Their debut album, Odori Sepulcrorum, is the result of all the experience and skill they have gained over the years with their two EPs and constant touring with other bands of a high caliber. The composition style is signature Grave Miasma with non-muted tremolo riffs and heavy, doomy passages. This time, however, it is done with a much more logical progression and arranged into interesting song structures, contrary to a lot of their older compositions, which consisted of few riffs played over the entire song length and lacked some of the dynamics that this album has. Although their older formula worked wonders due to their immensely powerful atmosphere, the compositions here are far more gripping, making it a compelling listen throughout its playing time. All instruments are drenched in an ideal amount of reverb, bestowing a cryptic atmosphere upon them. Although other bands in the vein of Grave Miasma also focus in creating a dark and menacing atmosphere, they don’t quite do it the same way. Their focus is merely on obtaining the sound on an amplifier and putting it through the right effects in the studio. On the other hand, Grave Miasma realizes the importance of composition and execution to evoke a feeling of evil, keeping the effects a strictly secondary (yet important) part of the equation. I doubt that any random combination of notes, combined with the right effects creates the same feeling as carefully crafted songs.

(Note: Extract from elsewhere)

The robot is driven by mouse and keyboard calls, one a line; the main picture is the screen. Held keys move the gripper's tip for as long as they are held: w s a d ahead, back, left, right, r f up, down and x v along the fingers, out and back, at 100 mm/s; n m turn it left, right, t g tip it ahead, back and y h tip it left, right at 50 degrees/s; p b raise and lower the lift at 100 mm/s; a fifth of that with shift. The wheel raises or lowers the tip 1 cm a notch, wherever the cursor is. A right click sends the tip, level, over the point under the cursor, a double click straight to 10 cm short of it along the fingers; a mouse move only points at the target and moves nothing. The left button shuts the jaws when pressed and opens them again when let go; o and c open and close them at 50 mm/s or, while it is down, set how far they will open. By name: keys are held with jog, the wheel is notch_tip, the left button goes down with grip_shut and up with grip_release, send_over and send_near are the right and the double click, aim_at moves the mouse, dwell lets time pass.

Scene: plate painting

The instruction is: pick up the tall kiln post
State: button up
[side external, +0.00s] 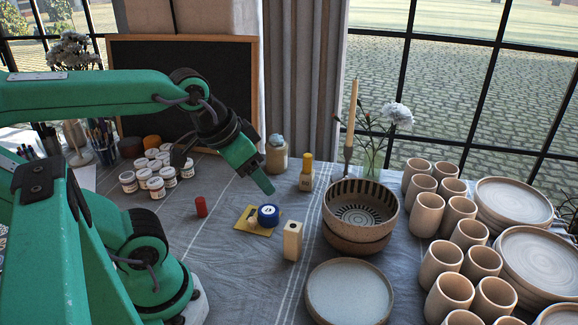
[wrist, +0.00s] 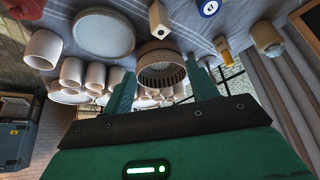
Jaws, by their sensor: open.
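The tall kiln post (side external: 292,241) is a pale, square-sided block with a dark hole near its top. It stands upright on the grey cloth in the middle of the side view, left of the patterned bowls. In the wrist view the kiln post (wrist: 159,20) shows at the top, beyond the fingertips. My gripper (side external: 265,186) is open and empty, in the air above the cloth, behind and to the left of the post and apart from it. In the wrist view my gripper (wrist: 162,72) shows two green fingers spread apart, with the bowl seen between them.
Stacked bowls (side external: 360,210) stand close right; a plate (side external: 347,294) lies in front. A yellow-capped bottle (side external: 306,174) stands behind. Cloth left-front is clear.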

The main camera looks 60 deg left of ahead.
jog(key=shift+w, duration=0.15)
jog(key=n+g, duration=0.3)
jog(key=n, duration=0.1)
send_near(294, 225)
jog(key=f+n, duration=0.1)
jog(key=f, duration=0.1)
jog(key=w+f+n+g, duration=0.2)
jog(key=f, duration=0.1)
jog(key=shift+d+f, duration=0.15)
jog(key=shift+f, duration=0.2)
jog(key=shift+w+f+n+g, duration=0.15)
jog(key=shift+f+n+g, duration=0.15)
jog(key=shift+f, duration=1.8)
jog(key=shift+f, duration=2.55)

Songwriting and music aside, the band also realizes the importance of aesthetics in Death Metal. The artwork and lyrics are in perfect resonance with each other and with the music. The lyrics deal with various occult practices and spiritual awakening. Reading the lyrics sheet while listening to the music adds to the overall atmosphere of the album – another indicator of how well-done this album is. Odori Sepulcrorum is my favourite Death Metal album of 2013, only second to Colored Sands (Gorguts). Now, to wait for the new Dead Congregation (whenever it comes out).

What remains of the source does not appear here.